Thursday, October 11, 2012

My Religion is Art

One of my favorite shows is the British quiz show "QI" ("Quite Interesting"). I remember the host, Stephen Fry (an idol of mine), telling a story about some new-ish English university, I forget in what city, hiring a marketing agency or the like to help them come up with a name, and twenty thousand pounds later, the agency landed on [name of city] University, University of [name of city], and something else just as banal. I relate this anecdote because, one, I think it's quite interesting, and two, it relates a bit to the topic at hand. Although the university might very well have been clever to think of those names on their own, it took an extravagant journey to discover them; rather, rediscover them, perhaps. Now, another story: a few years ago, I attended my first Passover feast at a friend's posh apartment ("posh"; I've been watching too much BBC) and even though it was my junior year of college, I still hadn't quite become chummy with my peers, so part of the conversation that evening fixed on me. I was asked what I believed in, what my religion was; my answer, at the time: Art, with a good helping of Christian Gnosticism. It's been a journey of almost four years to realize, more than ever, how true for me the Art part really is. I suppose that's a victory for Experience, but the more I live the more I learn that Experience is really an affirmation of what you suspected all along, whether you thought you were right, or even thought, deep down, that you were wrong. Or maybe that's just me; Experience has yet to help me decide which side within me is right on this matter. To the point: I have known all along that my church is the music hall, the museum, the theatre, what artsy place will you, but I was a doubting Thomas, and it took me a detour through Politics and the Normal Life to correct my path.

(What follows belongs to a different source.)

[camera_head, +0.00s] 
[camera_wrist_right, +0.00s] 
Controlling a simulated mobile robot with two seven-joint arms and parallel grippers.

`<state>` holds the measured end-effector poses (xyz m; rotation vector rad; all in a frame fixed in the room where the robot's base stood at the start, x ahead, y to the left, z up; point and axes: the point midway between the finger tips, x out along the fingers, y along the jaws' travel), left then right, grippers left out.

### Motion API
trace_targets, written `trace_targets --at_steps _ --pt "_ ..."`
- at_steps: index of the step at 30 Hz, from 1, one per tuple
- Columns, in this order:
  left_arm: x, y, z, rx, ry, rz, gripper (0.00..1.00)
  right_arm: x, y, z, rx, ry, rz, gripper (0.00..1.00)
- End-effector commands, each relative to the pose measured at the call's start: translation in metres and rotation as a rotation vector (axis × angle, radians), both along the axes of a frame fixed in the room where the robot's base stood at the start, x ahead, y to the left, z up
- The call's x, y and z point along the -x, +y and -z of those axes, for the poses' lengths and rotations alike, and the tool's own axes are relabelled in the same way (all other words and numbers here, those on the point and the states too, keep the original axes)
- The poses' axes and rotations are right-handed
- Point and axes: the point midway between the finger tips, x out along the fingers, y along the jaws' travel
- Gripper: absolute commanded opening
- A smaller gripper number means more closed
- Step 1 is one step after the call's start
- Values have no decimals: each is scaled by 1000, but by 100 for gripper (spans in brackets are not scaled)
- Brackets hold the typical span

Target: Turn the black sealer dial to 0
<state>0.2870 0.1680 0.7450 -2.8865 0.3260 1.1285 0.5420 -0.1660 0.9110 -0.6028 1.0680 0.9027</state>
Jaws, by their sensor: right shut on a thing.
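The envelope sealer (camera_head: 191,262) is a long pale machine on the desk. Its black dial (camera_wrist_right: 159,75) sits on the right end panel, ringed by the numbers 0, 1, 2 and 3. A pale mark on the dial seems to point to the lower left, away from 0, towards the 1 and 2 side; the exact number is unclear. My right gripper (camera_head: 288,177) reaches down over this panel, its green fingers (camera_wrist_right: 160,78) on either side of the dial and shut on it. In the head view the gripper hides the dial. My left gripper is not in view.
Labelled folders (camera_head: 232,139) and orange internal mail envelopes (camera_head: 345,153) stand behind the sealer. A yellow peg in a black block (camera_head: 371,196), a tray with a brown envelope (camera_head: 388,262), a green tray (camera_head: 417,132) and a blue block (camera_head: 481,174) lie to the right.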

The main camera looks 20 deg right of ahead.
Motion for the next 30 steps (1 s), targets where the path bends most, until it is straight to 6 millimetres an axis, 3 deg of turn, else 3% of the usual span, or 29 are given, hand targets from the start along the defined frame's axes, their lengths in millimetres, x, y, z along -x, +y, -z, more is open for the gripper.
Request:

How awful the Normal Life is! As I mentioned in my last post, I've lived the Normal Life the past year and a half, and it has been about the worst. Perhaps I went into the typical working world with a Good Morning's Hatred of it, but nothing subsequent has cured me of that bad faith. "How dull it is to pause, to make an end, to rust unburnished, not to shine in use!/ As though to breath were life." Basically, I want much more.

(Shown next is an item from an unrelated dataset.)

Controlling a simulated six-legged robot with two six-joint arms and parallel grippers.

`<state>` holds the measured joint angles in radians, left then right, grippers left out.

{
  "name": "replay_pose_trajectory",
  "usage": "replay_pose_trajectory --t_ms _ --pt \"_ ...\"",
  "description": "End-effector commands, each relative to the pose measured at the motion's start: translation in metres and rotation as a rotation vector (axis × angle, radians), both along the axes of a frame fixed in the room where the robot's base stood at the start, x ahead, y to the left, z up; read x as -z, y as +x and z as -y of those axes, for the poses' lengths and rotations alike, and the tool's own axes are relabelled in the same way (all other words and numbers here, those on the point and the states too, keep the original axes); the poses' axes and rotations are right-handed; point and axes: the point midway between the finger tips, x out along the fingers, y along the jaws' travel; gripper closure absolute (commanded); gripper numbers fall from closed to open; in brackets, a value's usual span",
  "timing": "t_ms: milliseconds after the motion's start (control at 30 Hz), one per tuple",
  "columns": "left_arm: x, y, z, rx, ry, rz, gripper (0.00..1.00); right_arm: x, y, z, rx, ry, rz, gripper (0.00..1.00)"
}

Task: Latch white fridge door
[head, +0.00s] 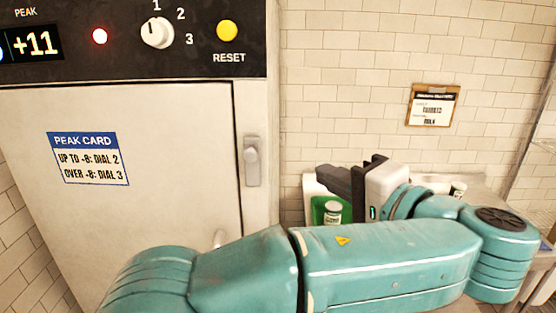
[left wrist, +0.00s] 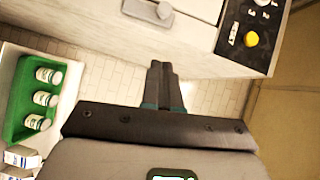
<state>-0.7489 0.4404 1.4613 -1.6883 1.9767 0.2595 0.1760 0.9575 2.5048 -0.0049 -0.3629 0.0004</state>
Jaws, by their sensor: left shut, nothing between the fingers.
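The white fridge door (head: 180,200) fills the left of the head view. A dark seam runs down its right edge; I cannot tell whether it is fully closed. The grey latch (head: 252,160) is on the frame right of that seam, its lever hanging roughly upright. The latch also shows at the top of the left wrist view (left wrist: 150,11). My left gripper (head: 326,180) is right of the latch and apart from it, fingers pointing left. In the left wrist view its fingers (left wrist: 160,72) are together and empty. My right gripper is not in view.
A control panel (head: 130,40) with a dial (head: 157,33) and yellow reset button (head: 227,31) tops the fridge. A green tray (left wrist: 22,90) with white-capped jars sits on a counter beside the fridge. A clipboard (head: 433,105) hangs on the tiled wall.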

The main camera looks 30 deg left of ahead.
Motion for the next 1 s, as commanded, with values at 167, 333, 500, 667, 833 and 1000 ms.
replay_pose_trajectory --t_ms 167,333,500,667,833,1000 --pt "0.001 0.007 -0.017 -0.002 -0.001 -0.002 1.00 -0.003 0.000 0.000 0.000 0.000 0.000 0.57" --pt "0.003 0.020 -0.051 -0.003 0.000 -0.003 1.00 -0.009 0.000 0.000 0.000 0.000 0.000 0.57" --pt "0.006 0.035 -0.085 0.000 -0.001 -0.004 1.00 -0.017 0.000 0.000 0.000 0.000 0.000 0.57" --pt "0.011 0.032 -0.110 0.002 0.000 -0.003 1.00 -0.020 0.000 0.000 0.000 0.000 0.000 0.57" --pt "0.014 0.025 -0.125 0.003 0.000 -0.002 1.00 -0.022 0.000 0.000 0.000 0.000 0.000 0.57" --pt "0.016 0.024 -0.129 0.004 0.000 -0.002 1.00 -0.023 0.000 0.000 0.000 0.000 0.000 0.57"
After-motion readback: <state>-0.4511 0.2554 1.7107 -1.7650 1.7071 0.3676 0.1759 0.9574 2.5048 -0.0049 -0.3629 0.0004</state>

Yet how much worse is Politics. A couple weeks ago I hung out with a friend, and we had a lengthy debate over politics and the like; I wasn't doing that great a job, and I was a bit surprised to discover how little I cared about it. At the end, as we were parting, I reiterated how much I hated the whole thing ("to hell with the whole damned thing!") and that I needed to set my priorities in order, and nowhere at the top was Politics. And tonight, after seeing so many Facebook posts about the Vice Presidential debates, instead of being interested and eager about it, I am rather tired of it, disgusted even. I am deeply cynical about it all, including my own political stance, and that's no way to live. So now my only stance is Marxist, Groucho Marxist: "Whatever it is, I'm against it!" because, though I still find it interesting, it can no longer be a main interest, not for the good of my health at least.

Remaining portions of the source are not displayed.